Old equipment that people throw away are a boon of parts. Some grey beard in a mountain retreat individually tested and matched these to have the perfect thermal characteristics over the entire PCR tray. Reduced to cooling my projects. You can see a bit of corrosion on the copper wires. Doubt it’s moisture, probably acetic acid fumes from the curing silicone.

There you have it, broken down, ready to be re-used in other incarnations. Besides the thermostat module (6$), the secondary thermometer (5$), some silicone caulking, thermal adhesive and tools all other parts were salvaged. You could buy a cooling block for 20-30 bucks off ebay if you’re savvy, and peltier modules are cheap, too. Just start slapping peltier elements on things and see what happens, it’s fun.

Update:
I call this picture “Humble-er Beginnings”, early prototypes of this cooling block actually used water as a thermal conductor. Yes, that is cork and tape as an insulator. Sorry there isn’t a better picture, this was something like 4 years ago.

4 thoughts on “Make a Solid State Cooling Block for 50 bucks”

  1. I’m thinking of making one of these for my lab, with an H-bridge to switch the peltier from cooling to heating. Then it can be used as a cold box and a warm box at the same time.
    Good writeup, I’ll make sure to find some thermal adhesive when i make mine!

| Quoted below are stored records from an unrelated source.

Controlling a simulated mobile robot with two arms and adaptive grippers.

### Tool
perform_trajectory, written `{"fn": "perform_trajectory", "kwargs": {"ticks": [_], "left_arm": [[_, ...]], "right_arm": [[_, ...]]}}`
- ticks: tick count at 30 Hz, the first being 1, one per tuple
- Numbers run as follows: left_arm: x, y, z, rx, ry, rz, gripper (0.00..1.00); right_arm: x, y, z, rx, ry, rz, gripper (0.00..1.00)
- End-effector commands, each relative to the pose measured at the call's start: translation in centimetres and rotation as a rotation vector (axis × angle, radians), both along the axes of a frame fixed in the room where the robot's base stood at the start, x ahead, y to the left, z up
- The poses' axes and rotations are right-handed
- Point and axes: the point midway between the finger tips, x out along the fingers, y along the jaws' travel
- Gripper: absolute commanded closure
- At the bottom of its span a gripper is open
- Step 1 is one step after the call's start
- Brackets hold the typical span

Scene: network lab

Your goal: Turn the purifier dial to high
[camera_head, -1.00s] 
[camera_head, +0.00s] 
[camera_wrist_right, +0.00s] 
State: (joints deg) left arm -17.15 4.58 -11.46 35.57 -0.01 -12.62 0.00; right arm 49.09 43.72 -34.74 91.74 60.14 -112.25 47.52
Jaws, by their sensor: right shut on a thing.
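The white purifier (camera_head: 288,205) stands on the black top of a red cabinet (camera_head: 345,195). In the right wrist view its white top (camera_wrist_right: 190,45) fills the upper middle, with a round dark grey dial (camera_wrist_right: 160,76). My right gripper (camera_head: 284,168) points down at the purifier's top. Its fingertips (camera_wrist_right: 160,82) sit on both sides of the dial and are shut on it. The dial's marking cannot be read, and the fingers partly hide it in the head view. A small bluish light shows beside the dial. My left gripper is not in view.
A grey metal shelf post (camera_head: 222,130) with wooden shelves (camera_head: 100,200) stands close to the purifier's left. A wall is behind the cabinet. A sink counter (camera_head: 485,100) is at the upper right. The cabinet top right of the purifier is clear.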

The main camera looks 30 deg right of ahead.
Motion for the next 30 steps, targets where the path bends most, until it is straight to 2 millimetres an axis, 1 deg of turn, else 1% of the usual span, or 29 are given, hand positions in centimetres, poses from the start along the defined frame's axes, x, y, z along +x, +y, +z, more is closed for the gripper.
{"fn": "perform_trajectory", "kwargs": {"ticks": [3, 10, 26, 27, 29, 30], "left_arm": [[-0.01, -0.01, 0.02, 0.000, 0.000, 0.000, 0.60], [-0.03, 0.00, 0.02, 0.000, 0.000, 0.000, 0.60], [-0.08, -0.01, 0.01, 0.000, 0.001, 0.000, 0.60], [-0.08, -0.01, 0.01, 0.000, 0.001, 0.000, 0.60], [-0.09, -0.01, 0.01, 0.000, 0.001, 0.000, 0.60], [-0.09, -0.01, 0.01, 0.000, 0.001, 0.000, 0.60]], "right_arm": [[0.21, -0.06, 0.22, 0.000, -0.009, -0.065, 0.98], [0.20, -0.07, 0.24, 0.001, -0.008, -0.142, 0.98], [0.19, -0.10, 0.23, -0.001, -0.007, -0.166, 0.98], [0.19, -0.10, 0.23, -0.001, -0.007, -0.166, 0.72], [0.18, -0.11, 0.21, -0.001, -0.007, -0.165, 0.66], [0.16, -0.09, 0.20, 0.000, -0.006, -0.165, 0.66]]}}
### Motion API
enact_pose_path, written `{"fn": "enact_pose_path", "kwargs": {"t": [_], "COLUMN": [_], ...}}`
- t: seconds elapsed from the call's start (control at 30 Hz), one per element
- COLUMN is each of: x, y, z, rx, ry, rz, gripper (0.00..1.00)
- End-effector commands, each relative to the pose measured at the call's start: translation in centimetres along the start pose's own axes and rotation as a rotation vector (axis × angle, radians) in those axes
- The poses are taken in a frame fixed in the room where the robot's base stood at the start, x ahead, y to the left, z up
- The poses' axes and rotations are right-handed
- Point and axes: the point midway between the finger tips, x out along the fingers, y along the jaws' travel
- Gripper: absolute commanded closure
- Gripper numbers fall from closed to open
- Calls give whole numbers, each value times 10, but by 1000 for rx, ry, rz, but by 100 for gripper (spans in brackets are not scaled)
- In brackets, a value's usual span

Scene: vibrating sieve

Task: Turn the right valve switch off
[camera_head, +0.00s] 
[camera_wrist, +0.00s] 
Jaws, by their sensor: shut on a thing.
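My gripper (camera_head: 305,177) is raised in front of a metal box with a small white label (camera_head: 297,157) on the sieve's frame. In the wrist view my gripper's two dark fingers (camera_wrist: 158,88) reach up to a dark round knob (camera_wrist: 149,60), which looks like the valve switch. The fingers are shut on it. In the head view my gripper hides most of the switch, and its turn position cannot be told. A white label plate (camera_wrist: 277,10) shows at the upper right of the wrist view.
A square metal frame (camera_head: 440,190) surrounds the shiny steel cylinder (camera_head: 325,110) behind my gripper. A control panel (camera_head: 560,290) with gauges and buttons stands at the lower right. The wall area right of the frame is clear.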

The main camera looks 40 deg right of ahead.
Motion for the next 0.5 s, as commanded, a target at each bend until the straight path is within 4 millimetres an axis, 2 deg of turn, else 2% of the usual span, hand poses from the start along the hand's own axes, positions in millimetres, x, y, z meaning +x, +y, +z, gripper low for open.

    A propos, your images are upside down 🙂

    1. Hey! Glad you enjoyed it. Yeah, an H-bridge is a great idea, controlled by an arduino or the like. You could make a neat incubator chamber that way, too. I think I’ll invest in some 3M thermal tape to see if that solves my cracking issues. PCR machines seem to have a non-adhesive thermal pad that’s just held on by clamping force, but that requires actually designing something to clamp the sandwich together :O

      Thanks for tipping me off, it looked fine on my computer but wordpress does funny things with uploading images…rotated them manually, tell me if that worked for you. Atleast the Aussies could look at them alright.